> [OBJECTIVE] Quote exactly the lines between the line containing "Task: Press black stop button" and the line containing "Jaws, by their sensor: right", counting those two lines as part of the range. Leave the rest out.

(Robot state and action records)
————
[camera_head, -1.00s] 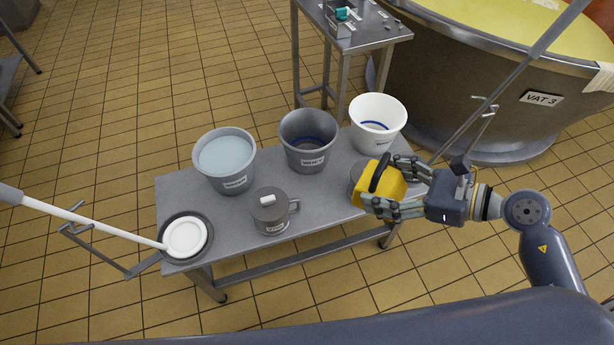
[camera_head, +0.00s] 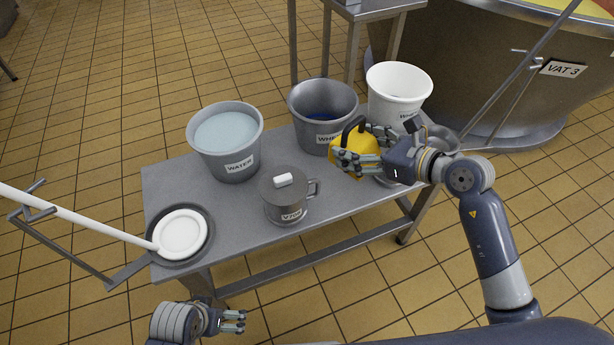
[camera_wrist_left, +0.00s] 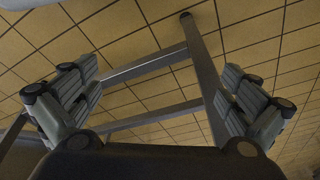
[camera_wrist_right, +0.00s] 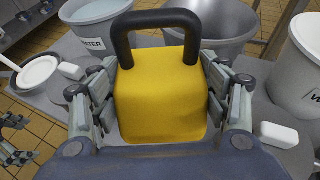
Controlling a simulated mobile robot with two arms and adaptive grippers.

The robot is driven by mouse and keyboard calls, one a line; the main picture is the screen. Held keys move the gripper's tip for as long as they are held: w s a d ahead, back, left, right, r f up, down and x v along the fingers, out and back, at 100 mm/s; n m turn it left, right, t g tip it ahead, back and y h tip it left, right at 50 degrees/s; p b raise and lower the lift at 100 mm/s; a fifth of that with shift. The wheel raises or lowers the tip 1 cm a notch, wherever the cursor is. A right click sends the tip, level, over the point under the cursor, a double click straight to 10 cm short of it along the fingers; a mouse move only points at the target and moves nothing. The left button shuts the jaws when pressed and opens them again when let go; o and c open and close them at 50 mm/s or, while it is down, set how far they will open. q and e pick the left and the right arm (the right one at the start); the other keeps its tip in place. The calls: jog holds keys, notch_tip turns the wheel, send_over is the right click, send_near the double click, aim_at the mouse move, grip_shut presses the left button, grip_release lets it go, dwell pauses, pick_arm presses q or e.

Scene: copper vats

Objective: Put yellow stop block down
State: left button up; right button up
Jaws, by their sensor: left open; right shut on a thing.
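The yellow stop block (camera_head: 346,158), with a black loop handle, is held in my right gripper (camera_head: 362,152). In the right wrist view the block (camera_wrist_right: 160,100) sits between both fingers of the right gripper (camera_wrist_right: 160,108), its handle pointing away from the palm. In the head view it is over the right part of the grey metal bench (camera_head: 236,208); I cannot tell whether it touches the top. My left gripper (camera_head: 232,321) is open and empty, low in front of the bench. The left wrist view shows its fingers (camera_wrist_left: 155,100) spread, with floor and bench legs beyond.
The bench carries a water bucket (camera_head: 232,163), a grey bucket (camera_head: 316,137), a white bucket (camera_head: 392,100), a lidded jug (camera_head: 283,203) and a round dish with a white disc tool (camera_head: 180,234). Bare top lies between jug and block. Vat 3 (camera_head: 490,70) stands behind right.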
————
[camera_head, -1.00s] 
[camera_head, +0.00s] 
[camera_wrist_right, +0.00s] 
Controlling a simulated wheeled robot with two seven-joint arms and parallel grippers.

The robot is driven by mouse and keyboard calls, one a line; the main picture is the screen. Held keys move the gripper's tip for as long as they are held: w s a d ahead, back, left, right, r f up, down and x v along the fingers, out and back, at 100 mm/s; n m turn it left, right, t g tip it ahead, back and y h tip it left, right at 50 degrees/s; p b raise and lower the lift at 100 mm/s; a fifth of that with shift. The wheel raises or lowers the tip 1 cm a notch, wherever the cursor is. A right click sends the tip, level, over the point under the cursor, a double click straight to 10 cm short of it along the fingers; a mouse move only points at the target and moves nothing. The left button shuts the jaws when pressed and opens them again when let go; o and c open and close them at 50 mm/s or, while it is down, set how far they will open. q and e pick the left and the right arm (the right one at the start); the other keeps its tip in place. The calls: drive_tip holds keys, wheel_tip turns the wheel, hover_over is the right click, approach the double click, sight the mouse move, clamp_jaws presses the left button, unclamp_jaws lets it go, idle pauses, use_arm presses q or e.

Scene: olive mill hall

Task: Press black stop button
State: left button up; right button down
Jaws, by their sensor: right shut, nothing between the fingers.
————
> [ANSWER TO THIS TASK]
Task: Press black stop button
State: left button up; right button down
Jaws, by their sensor: right shut, nothing between the fingers.

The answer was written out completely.